■ WHAT YOU NEED TO DO
In the listing below, locate the line containing "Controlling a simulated"; reproduce that line and all lines that follow it, unchanged.

— begin DATA BLOCK —

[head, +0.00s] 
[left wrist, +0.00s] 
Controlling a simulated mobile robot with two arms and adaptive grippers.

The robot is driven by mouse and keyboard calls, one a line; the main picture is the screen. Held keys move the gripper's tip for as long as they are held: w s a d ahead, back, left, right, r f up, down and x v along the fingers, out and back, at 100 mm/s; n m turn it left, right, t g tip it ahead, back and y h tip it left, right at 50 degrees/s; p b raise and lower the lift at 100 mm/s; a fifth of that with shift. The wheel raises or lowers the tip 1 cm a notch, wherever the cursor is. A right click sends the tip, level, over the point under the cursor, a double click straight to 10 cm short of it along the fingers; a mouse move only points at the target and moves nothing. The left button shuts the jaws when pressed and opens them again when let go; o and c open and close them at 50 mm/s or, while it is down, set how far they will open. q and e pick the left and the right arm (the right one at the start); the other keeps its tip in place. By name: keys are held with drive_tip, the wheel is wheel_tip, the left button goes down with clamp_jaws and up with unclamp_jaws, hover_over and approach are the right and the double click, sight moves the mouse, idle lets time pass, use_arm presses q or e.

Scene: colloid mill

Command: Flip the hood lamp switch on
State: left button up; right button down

— end DATA BLOCK —

■ FULL RESPONSE
Controlling a simulated mobile robot with two arms and adaptive grippers.

The robot is driven by mouse and keyboard calls, one a line; the main picture is the screen. Held keys move the gripper's tip for as long as they are held: w s a d ahead, back, left, right, r f up, down and x v along the fingers, out and back, at 100 mm/s; n m turn it left, right, t g tip it ahead, back and y h tip it left, right at 50 degrees/s; p b raise and lower the lift at 100 mm/s; a fifth of that with shift. The wheel raises or lowers the tip 1 cm a notch, wherever the cursor is. A right click sends the tip, level, over the point under the cursor, a double click straight to 10 cm short of it along the fingers; a mouse move only points at the target and moves nothing. The left button shuts the jaws when pressed and opens them again when let go; o and c open and close them at 50 mm/s or, while it is down, set how far they will open. q and e pick the left and the right arm (the right one at the start); the other keeps its tip in place. By name: keys are held with drive_tip, the wheel is wheel_tip, the left button goes down with clamp_jaws and up with unclamp_jaws, hover_over and approach are the right and the double click, sight moves the mouse, idle lets time pass, use_arm presses q or e.

Scene: colloid mill

Command: Flip the hood lamp switch on
State: left button up; right button down

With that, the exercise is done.